Perhaps the best example of this is on the second track "Power Hungry Animals." It starts with only a voice and a strumming acoustic guitar before building into an orchestrated crescendo. Hubbard knows how far this band can go, and he intends to push their sonic boundaries to wonderful effect.
Throughout this album, the Apache Relay, its leader Michael Ford Jr, and producer Neilson Hubbard all reveal their connection to the anthemic 80s. While its hard to believe that it has been 30 years since the world saw the ascendance of artists like Bruce Springsteen and U2, their mutual ability to write perform anthems still resonates today as the younger generation discovers them and finds ways to make them relevant today.
Springsteen's Nebraska remains highly influential in the way that its stripped down and raw acoustic format never hid the anthemic potential of the songs.
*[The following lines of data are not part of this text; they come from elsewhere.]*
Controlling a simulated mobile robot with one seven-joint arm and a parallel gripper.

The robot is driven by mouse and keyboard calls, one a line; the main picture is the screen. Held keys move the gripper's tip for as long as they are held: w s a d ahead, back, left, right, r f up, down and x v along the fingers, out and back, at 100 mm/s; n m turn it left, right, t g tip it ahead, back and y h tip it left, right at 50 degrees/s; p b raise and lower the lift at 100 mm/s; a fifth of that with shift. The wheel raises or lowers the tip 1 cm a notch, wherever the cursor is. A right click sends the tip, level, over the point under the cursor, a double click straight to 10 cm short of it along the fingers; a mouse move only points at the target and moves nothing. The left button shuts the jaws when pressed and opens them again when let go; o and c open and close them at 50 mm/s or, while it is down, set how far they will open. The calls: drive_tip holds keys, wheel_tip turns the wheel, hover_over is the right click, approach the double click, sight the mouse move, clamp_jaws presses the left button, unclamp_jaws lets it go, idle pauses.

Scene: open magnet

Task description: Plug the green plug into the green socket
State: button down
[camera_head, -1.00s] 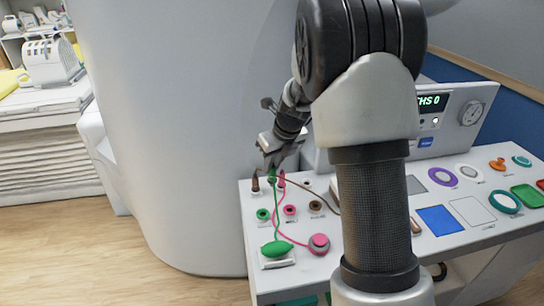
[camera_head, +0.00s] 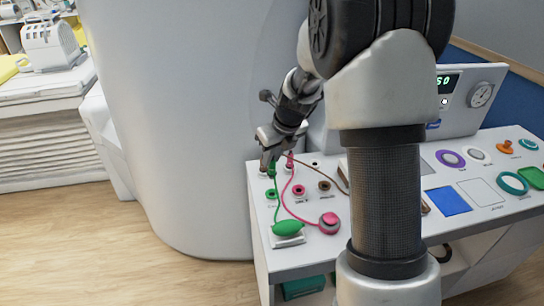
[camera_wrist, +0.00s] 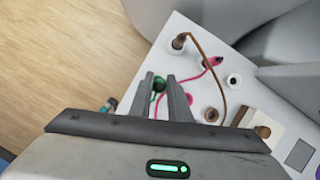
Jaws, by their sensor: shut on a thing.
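My gripper (camera_head: 268,155) is shut on the green plug (camera_head: 271,170), just above the panel's left end. In the wrist view the fingers (camera_wrist: 164,88) stand on both sides of a green part (camera_wrist: 158,84); I cannot tell there how much is plug and how much socket. The green socket (camera_head: 271,193) lies in front of and below the plug in the head view, apart from it. A green cord runs from the plug to a green bulb (camera_head: 288,228) on a white pad.
A pink socket (camera_head: 298,190) and a brown socket (camera_head: 324,186) sit right of the green one. A pink plug (camera_head: 290,160) and a brown plug (camera_wrist: 178,42) stand upright behind. Pink and brown cords cross the panel. The large white machine wall is close on the left.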

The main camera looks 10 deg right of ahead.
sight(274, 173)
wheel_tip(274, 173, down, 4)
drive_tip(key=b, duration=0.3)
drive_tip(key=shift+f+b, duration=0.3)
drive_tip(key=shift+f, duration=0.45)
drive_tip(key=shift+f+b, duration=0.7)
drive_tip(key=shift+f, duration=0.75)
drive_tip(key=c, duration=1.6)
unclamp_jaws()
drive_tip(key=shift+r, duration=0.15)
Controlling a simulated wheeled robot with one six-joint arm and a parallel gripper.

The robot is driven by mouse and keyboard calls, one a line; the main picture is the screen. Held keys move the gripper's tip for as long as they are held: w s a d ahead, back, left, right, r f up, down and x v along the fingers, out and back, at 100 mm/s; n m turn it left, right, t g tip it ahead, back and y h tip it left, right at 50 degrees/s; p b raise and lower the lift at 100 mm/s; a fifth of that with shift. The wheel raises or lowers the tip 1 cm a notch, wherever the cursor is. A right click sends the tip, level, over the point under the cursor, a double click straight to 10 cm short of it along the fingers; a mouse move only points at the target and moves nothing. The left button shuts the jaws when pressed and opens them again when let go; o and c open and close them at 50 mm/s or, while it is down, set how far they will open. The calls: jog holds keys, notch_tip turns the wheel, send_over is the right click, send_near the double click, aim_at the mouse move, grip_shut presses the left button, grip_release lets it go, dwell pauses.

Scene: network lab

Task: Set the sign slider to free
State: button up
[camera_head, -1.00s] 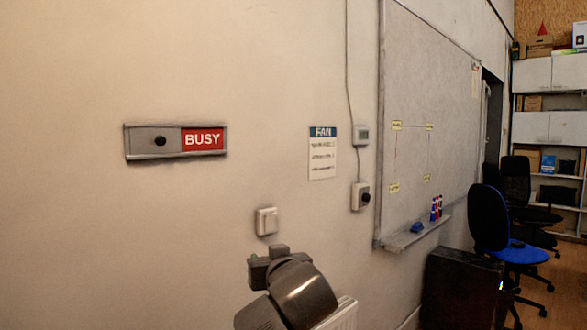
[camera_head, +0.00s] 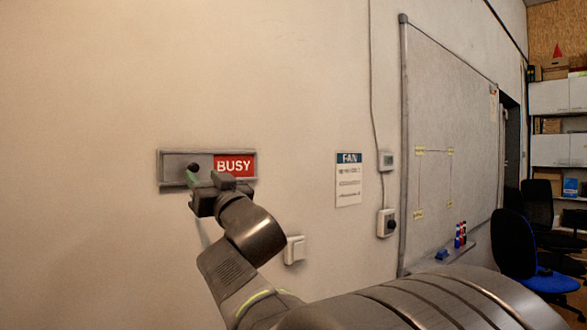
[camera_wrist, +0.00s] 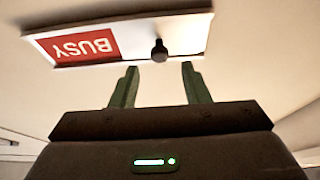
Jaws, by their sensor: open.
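The sign (camera_head: 171,167) is a grey-framed slider on the wall, left of centre in the head view. Its right part shows a red panel with BUSY (camera_head: 235,166), and a dark round knob (camera_head: 194,168) stands out on the grey slider to the left of it. In the wrist view the sign appears upside down, with the knob (camera_wrist: 159,50) and the red panel (camera_wrist: 78,46). My gripper (camera_head: 203,180) is raised in front of the sign, just below the knob. In the wrist view its green fingers (camera_wrist: 160,78) are apart and empty, with the knob ahead between their lines.
A light switch (camera_head: 294,250) is below right of the sign. A FAN notice (camera_head: 348,180), a thermostat (camera_head: 387,161) and a dial box (camera_head: 387,223) are further right. A whiteboard (camera_head: 450,120) and a blue chair (camera_head: 545,282) stand beyond. The wall around the sign is clear.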

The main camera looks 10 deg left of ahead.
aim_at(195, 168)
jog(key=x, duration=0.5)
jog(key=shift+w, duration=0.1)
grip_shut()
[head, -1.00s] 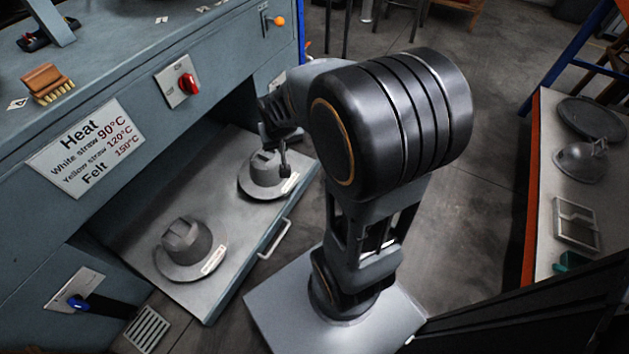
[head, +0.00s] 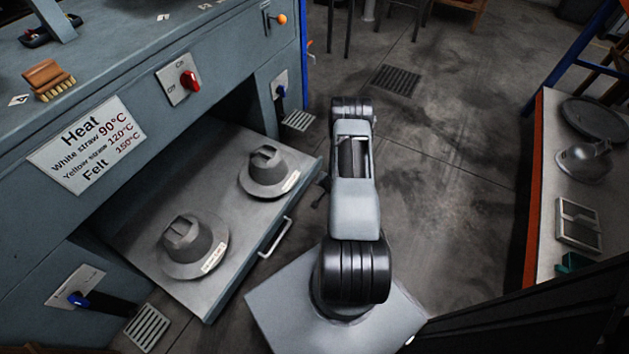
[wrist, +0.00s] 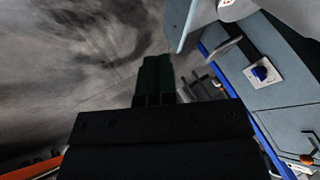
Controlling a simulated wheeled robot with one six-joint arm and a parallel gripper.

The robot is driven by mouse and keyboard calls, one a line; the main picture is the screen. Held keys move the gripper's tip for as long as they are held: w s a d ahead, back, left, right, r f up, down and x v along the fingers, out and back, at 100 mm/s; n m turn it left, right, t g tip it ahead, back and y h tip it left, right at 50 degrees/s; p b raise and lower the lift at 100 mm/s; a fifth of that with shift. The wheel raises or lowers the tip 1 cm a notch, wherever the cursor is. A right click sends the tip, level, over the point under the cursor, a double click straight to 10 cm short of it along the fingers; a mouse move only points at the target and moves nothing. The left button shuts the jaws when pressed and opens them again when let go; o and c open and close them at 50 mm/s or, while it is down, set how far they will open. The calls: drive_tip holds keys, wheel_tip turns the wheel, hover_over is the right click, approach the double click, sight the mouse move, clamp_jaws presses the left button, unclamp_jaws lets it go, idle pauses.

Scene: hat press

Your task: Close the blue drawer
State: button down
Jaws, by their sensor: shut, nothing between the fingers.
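The blue-grey drawer (head: 232,206) is pulled out of the cabinet, and its front handle (head: 275,237) faces my base. Two grey hat forms, a near one (head: 193,246) and a far one (head: 268,172), stand on it. My gripper shows only as a small dark part just right of the drawer front in the head view, mostly hidden by my arm. In the wrist view its dark fingers (wrist: 154,78) are together and empty, pointing over the floor. The drawer edge (wrist: 182,22) shows up and to their right, apart from them.
The press cabinet (head: 120,60) fills the left, with a red knob (head: 189,82) and a Heat sign (head: 87,146). A bench (head: 545,215) with metal items stands at the right. The floor (head: 450,180) between is clear.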

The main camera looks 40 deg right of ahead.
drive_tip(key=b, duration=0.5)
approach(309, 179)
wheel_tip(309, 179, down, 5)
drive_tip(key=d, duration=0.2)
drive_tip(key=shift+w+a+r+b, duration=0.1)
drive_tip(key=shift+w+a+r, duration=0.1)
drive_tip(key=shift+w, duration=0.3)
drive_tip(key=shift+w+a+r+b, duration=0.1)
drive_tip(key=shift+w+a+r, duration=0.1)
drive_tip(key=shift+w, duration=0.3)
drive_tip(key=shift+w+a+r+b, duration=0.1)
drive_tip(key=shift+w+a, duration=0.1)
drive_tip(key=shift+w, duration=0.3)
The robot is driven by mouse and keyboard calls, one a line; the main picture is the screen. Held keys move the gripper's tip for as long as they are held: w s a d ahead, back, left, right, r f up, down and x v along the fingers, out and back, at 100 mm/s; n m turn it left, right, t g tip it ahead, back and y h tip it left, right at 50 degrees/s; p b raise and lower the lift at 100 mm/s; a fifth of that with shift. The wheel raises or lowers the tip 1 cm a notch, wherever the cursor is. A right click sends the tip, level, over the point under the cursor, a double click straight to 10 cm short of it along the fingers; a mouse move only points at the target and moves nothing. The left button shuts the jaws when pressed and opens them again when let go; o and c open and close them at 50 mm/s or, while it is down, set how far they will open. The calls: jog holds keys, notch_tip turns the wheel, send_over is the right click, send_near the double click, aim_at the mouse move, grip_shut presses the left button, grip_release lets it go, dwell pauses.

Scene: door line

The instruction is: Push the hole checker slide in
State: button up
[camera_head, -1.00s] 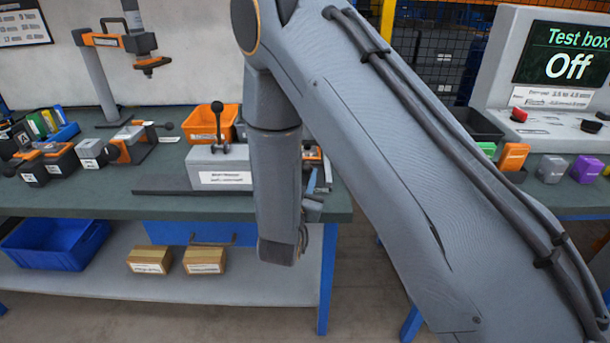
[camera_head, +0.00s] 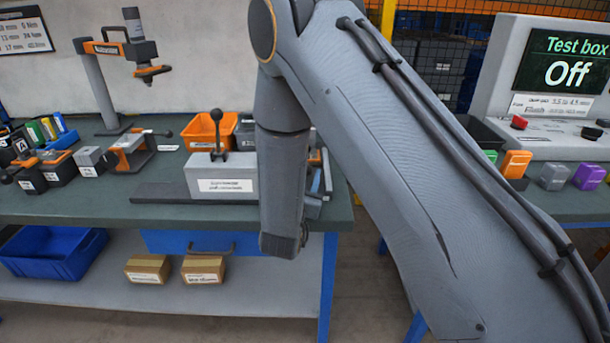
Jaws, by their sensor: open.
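A light grey block (camera_head: 221,176) with a black ball-topped lever (camera_head: 217,135) and a white label stands near the front of the bench. The label is too blurred to read, so I cannot tell if this is the hole checker. A dark flat bar lies along its front. My arm hangs just right of the block and covers what stands behind it. Small grey-blue parts (camera_head: 320,186) show at the arm's right edge; I cannot tell what they belong to. My gripper does not show clearly; the arm's lower link seems to hide it.
The green bench top (camera_head: 170,213) holds an orange bin (camera_head: 199,134), a tool stand (camera_head: 98,85) and several small fixtures at left. A blue bin (camera_head: 50,258) and two cardboard boxes sit on the lower shelf. A test box screen (camera_head: 570,65) reads Off at right. A floor gap separates the benches.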

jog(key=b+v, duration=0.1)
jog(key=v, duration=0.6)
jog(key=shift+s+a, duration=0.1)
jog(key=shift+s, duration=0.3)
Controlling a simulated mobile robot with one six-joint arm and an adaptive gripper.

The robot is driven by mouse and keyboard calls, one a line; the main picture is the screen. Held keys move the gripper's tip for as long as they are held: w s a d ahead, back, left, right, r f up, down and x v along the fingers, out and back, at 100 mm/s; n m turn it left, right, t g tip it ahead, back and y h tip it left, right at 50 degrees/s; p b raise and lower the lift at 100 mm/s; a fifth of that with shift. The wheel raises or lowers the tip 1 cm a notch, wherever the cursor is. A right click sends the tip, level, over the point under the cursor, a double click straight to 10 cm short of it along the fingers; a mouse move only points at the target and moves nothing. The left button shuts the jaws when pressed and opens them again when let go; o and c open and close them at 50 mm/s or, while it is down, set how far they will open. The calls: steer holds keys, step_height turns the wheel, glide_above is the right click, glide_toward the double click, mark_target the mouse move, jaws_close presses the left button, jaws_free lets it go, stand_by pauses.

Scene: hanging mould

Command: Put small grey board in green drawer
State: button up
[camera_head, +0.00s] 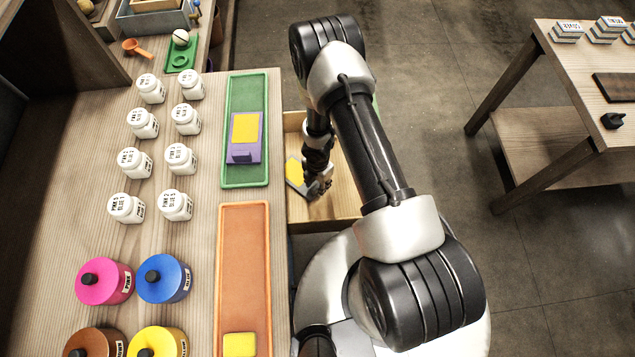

Many artists have covered songs from Nebraska like "Atlantic City" and shown how lasting and powerful they are. Apache Relay's version of "State Trooper" creates a sharp sense of foreboding and building tension for the listener. It isn't surprising to see that the lone cover on American Nomad is this Nebraska track.
"State Trooper" might provide context, but Ford doesn't need songwriting help. American Nomad contains strong songs throughout. "Sets Me Free" would stand out on nearly every radio format. "Mission Bells" and "Watering Hole" have the feel of old time soul mixed into Hubbard's modern production. "Home Is Not Places" probably has the strongest U2 connection with its Edge-like guitar riff while "When I Come Home" shows the band hasn't lost its ability to do quiet folk.
The title track shows the breadth and leap of American Nomad as it sounds like a Southern-tinged version of Coldplay. Apache Relay demonstrates how bands can be influenced by the radio while improving on it rather than resorting to mere mimicry.
The Apache Relay deserves credit for the big creative steps they have taken from their debut to American Nomad. Rock and roll is often about the grand statement. Ford and his bandmates have made one here.